This fallacy is referred to by Mr. Taylor in his book on Scientific Management, page 13, in the following words. "The great majority of workmen still believe that if they were to work at their best speed they would be doing a great injustice to the whole trade by throwing a lot of men out of work; and yet the history of the development of each trade shows that each improvement, whether it be the invention of a new machine or the introduction of a better method, which results in increasing the productive capacity of the men in the trade and cheapening the costs, instead of throwing men out of work, makes in the end work for more men."
The persistence of this fallacy of the workmen for the past 150 years, ever since the power-driven spinning and weaving machinery began to displace the old spinning wheel and hand loom, and the hand workmen destroyed the machinery and set fire to the mills, is based upon one of the best traits of human nature, sympathy for one's fellow man. Sympathy is one of the noblest emotions, but it is apt to exaggerate visible evils and be pessimistic. It says, "There is a poor workman thrown out of a job, the bread is taken out of his mouth, and he and his family are left to starve." It has no use for unemotional history, statistics, logic, and common sense, which all tend to the more optimistic view, that whenever a machine or a method of operation causes a piece of work to be done by fewer men, throwing some men out of employment, the money saved by reducing the cost of the work constitutes a fund which does not remain idle in the bank, but is used to give other employment to the same or to other men.
It is an axiom among men that have given thought to the subject that the work to be done in the world is not limited except by the facilities for doing it, and by the money available for paying for it. If the Bethlehem Steel Company saved $75,000 a year by throwing a large number of shovelers out of a job, it had that much more money to spend in other departments. Just as much ore was shoveled as before, and the $75,000 went into paying labor to add to the world's store of machinery or other desirable products.

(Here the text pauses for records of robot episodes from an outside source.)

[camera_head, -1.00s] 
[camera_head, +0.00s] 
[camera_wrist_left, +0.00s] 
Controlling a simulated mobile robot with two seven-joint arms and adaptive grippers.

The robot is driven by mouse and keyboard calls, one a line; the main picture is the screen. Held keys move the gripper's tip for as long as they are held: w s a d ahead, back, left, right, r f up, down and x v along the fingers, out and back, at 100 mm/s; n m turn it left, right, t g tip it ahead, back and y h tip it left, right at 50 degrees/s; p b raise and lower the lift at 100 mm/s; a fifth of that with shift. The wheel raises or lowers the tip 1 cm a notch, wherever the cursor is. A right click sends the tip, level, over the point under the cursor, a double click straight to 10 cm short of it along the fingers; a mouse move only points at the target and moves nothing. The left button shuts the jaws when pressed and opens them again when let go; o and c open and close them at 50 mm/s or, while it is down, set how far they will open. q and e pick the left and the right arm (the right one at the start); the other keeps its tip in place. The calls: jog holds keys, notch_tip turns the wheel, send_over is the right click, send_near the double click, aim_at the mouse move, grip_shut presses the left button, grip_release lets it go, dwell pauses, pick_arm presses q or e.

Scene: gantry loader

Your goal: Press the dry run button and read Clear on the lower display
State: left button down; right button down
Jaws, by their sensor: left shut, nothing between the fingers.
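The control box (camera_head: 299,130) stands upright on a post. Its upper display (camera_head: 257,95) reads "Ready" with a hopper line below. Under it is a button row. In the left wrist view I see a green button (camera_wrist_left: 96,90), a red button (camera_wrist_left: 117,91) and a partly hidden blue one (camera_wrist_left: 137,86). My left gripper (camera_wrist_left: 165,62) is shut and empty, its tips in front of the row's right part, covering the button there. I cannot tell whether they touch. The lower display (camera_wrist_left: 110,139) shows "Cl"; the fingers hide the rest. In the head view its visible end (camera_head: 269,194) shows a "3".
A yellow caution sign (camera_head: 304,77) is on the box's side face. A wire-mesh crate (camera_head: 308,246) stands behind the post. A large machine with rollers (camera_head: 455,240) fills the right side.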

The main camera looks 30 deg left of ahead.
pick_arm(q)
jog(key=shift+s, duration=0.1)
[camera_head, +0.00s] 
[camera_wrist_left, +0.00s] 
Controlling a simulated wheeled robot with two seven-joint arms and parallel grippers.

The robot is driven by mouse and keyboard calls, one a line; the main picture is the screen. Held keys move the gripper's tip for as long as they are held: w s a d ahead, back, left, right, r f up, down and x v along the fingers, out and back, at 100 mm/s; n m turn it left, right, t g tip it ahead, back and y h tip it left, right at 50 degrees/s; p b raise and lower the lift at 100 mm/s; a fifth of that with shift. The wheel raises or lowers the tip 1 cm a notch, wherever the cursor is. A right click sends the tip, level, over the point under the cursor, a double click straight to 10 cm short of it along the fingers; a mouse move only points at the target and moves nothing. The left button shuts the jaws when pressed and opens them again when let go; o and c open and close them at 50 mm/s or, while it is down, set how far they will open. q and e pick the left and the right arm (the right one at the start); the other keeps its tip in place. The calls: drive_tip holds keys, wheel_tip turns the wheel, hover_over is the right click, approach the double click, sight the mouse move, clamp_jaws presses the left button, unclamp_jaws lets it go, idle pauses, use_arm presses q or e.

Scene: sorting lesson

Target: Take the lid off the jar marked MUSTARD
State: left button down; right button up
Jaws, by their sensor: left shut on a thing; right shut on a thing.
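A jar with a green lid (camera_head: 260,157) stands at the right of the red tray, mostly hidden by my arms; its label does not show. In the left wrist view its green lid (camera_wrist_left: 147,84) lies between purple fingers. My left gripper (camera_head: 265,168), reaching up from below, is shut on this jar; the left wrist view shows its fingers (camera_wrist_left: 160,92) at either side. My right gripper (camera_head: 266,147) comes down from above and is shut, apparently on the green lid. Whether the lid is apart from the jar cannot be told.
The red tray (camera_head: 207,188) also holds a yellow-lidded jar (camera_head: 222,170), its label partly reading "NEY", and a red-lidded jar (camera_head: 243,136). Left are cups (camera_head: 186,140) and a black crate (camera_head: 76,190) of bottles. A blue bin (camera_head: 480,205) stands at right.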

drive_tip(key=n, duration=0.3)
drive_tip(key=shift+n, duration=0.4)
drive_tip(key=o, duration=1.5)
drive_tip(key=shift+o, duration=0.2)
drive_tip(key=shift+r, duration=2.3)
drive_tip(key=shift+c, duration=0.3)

In "The Causes and Cures of Unemployment in the Great Depression," Richard J. Jensen (1989) argued that hard core unemployment during the depression could be attributed to "efficiency wage" policies widely adopted by employers. Curiously, Jensen, an historian, made no reference to Taylor or
Scientific Management in his article. In his analysis, Jensen relied heavily on the hypothesis that unemployment serves as a "worker discipline device" to discourage shirking:
A second dimension of efficiency wages involved shirking and stints. Some workers (some of the time) have an inner drive to work hard; most workers (most of the time) are willing to coast a little. Furthermore, shop-floor culture in the United States (as opposed to, say, Japan) encouraged peer group pressure against anyone who tried to work too hard. Close supervision to monitor output was expensive and was, in any case, keenly resented by good workers. It was better to select workers who were less inclined to shirk by offering high wages and to use a trial work period to screen out any shirkers who slipped through. Spot checks to identify and fire shirkers made loafing expensive for the workers; the higher the wage, the greater the possible loss.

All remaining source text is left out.